Don’t Judge a Book by its Title

Two nights ago my daughter asked: “Mom, what did you like to read when you were a kid?”

“’A Tree Grows in Brooklyn,’ ‘The Lion, the Witch and the Wardrobe,’ ‘To Kill a Mockingbird,’ ‘The Diary of Anne Frank,’ ‘Whitley Strieber’s Communion,’ ‘The Secret Garden,’” I spat out the titles so fast, like I had been waiting all my long and lonely mom years for just such a question.

And I have been!

My daughter tsk’d and shook her short-sheared head at that last title: “The Secret Garden.” It’s her auto-reply to everything I say or suggest that reinforces stereotypes of 21st-century American girlhood. But I say these things by accident or misunderstanding, I tell you.

‘Girl Talk’ 

Review these examples from recent conversation.

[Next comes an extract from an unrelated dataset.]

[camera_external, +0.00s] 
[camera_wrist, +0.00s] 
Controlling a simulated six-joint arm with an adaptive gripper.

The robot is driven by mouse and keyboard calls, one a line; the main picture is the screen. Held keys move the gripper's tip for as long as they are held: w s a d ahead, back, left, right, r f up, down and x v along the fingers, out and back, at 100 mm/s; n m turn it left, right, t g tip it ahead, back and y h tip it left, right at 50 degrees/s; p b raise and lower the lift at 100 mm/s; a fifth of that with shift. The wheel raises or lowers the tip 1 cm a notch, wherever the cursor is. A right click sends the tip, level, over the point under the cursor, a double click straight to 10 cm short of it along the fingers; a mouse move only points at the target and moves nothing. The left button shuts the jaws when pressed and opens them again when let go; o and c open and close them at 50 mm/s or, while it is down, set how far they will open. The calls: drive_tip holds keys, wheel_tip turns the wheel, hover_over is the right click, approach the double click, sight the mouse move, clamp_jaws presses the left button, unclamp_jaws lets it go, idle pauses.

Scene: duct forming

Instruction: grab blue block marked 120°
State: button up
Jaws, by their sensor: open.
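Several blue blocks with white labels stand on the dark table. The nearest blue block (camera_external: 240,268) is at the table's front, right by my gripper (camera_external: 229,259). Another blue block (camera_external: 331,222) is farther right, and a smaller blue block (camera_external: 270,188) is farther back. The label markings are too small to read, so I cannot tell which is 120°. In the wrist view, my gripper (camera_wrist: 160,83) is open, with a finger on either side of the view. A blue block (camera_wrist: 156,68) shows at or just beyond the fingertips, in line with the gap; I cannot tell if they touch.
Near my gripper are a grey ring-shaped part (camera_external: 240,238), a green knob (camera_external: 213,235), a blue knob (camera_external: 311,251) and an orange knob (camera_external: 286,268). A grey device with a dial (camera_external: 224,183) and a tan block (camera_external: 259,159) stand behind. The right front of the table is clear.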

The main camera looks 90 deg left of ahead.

Me: “Want to wear your sweat pants with a draw-string waist for Easter Service?”

Daughter: Tsk.

Me: “What about a black scoop-neck tee-shirt for the spring-theme recital at school?” Daughter: Tsk.

Me: “Want me to pack your lunch in a white paper bag with glitter on it, or a brown paper bag that has been through three lunches and was squished into your backpack’s moldy micro-compartment for three weeks?”

Daughter: “White is for girls! Brown-bag it!”

Gardens? Secrets? Gross!

So it was with my list of go-to books, especially that last one. “The Secret Garden.” Gardens and secrets? Please, you might as well have called it “Tea Time & Glitter Tampons: An Afternoon at the Mall with Barbie.” That’s how appealing a book about gardens and secrets is to my daughter.

But if you have read “The Secret Garden,” you know there’s more to it than this Edwardian manor-moored child Mary Lenox, rose bushes and colonial gossip.

Image

Don’t mind the glare. My kids are my photography staff.

“Don’t judge a book by it’s title,” I tell my daughter. “It’s about forgotten children, a boy who talks to animals, snakes in the nursery. And it all starts in India!”

“Snakes in the nursery” did pique her interest, as did the lost child and my assurance that the boy who talks to animals has no unicorns in his care. A unicorn on the moors would have been a true credibility blow for this book, in my daughter’s eyes.

Image

Our last bookshelf. Each of the kids has one, too.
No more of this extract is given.